# [TASK GOAL]
Pick out each line in these entries that contains the string "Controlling".

* begin MATERIAL FOR THIS EXERCISE *

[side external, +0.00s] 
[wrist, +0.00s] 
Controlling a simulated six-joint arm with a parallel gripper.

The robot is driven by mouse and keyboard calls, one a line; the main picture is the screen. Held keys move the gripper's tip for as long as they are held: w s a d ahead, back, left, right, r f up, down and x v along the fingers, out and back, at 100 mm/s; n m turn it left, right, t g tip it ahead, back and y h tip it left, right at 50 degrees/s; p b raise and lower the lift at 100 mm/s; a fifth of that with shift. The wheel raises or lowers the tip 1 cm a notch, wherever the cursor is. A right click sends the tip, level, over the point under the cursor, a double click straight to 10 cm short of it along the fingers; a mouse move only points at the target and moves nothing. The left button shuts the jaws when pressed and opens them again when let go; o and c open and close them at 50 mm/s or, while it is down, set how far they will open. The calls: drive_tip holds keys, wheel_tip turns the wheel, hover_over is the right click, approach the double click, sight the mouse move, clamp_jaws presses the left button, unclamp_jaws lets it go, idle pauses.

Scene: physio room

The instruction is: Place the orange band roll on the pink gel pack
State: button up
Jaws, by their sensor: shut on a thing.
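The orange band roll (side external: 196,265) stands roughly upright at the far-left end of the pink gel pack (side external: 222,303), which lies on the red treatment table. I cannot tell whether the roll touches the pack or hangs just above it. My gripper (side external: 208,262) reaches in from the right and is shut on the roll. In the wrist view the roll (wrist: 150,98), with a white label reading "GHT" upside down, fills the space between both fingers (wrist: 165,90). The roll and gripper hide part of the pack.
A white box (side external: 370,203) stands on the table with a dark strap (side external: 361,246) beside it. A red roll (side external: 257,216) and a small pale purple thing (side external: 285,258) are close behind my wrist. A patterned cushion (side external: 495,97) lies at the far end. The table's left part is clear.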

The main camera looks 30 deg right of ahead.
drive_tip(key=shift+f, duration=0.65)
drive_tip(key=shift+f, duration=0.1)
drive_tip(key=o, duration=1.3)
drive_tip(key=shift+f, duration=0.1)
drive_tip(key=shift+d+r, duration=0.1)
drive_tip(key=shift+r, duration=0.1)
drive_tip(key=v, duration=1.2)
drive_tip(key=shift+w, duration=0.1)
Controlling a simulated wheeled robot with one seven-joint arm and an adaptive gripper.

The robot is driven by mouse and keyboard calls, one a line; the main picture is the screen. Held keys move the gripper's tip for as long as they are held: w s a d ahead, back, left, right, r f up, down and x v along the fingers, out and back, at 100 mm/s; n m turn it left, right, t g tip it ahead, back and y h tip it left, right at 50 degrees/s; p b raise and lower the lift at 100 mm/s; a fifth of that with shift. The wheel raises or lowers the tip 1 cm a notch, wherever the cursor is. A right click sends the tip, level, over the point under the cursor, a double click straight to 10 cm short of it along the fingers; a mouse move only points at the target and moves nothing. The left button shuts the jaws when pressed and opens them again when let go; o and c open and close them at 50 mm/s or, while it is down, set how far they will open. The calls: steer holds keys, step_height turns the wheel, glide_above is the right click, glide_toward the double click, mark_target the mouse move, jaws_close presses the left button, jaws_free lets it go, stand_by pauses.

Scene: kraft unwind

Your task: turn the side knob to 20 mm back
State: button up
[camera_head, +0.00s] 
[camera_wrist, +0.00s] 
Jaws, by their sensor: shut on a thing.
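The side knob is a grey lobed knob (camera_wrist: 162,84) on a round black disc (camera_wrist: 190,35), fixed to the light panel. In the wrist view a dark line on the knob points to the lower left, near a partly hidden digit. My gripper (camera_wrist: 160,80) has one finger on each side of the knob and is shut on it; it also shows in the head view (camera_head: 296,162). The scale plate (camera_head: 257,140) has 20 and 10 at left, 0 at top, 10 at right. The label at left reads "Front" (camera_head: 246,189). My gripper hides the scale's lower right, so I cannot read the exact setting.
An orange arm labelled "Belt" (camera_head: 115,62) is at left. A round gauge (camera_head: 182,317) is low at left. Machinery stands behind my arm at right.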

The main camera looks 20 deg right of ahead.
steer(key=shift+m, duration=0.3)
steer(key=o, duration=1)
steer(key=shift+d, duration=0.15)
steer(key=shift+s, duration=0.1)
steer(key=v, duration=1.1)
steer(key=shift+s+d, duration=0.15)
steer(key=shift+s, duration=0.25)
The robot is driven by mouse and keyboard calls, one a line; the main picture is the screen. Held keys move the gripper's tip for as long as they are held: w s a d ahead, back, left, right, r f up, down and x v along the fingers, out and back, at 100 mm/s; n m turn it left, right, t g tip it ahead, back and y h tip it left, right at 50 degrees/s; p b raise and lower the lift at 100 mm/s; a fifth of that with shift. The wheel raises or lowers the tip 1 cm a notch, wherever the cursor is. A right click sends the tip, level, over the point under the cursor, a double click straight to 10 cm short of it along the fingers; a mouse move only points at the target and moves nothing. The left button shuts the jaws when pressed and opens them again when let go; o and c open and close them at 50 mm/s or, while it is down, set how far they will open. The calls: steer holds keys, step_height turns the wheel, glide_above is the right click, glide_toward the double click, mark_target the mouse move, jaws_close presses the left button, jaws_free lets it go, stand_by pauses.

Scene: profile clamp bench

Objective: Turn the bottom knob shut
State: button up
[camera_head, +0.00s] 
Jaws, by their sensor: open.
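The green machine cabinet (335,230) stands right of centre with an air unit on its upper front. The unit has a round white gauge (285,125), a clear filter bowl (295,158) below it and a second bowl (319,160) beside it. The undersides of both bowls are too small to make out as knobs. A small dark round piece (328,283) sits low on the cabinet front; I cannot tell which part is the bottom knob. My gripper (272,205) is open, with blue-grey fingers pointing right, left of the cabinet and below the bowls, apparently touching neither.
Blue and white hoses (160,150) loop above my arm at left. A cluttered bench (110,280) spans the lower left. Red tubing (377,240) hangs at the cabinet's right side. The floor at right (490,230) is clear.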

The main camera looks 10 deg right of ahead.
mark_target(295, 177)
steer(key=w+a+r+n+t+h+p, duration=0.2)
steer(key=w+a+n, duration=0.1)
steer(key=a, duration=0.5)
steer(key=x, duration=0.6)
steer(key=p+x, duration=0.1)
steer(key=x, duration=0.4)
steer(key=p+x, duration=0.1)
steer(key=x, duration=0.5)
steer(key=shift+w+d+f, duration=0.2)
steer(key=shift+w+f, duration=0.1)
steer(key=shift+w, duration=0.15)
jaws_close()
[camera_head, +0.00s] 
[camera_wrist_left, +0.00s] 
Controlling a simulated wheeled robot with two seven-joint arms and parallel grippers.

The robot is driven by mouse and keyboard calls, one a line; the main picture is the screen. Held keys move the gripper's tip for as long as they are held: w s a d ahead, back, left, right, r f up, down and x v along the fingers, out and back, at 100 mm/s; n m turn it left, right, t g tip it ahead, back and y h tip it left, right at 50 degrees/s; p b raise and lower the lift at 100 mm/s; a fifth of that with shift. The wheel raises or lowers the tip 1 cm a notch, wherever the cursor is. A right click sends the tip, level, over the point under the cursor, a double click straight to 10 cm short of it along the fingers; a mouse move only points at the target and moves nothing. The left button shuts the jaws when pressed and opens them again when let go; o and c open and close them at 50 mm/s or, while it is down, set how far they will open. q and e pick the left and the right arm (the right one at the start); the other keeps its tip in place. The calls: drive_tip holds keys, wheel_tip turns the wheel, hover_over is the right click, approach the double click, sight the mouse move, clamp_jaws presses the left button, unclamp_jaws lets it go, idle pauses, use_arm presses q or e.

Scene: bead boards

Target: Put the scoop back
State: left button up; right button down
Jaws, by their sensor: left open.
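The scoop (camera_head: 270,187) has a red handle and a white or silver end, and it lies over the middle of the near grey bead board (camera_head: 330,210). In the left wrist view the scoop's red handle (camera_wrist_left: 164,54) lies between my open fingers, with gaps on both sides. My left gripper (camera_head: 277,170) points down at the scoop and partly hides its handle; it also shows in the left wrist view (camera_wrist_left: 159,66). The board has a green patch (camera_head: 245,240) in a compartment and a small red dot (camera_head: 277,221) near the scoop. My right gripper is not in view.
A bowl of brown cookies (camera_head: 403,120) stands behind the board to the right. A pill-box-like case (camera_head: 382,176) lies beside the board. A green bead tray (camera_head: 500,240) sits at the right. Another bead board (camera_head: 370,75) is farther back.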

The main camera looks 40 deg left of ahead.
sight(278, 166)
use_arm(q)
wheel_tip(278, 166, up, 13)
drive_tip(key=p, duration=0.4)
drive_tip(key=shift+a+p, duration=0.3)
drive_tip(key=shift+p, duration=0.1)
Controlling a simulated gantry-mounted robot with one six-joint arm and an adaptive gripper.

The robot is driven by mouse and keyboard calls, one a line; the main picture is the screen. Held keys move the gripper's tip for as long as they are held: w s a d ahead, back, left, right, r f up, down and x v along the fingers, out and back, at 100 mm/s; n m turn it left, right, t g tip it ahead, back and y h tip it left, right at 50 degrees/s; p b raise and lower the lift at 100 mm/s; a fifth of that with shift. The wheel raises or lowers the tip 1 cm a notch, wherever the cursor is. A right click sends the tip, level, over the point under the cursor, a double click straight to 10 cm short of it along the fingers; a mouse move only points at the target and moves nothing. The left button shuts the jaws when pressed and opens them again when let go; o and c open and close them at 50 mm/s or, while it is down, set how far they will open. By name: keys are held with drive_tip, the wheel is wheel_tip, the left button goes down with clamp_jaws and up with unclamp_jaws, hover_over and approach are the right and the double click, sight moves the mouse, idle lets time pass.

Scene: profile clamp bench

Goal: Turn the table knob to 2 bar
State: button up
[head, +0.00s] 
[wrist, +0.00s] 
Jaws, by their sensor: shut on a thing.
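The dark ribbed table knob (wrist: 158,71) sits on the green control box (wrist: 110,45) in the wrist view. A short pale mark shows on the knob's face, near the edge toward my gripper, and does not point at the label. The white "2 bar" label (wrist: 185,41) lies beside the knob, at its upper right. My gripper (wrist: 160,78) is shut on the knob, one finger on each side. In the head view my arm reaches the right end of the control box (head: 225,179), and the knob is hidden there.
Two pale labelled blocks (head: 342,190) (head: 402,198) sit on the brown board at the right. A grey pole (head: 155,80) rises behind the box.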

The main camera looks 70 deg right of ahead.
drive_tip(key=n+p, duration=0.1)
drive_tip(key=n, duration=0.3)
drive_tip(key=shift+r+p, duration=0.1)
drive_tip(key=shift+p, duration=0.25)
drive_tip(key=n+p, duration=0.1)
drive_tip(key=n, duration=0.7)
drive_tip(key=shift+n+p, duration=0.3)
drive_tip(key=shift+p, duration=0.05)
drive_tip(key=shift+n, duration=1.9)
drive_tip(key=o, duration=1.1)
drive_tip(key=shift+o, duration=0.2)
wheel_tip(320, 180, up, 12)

* end MATERIAL FOR THIS EXERCISE *

# [ANSWER IN FULL]
Controlling a simulated six-joint arm with a parallel gripper.
Controlling a simulated wheeled robot with one seven-joint arm and an adaptive gripper.
Controlling a simulated wheeled robot with two seven-joint arms and parallel grippers.
Controlling a simulated gantry-mounted robot with one six-joint arm and an adaptive gripper.

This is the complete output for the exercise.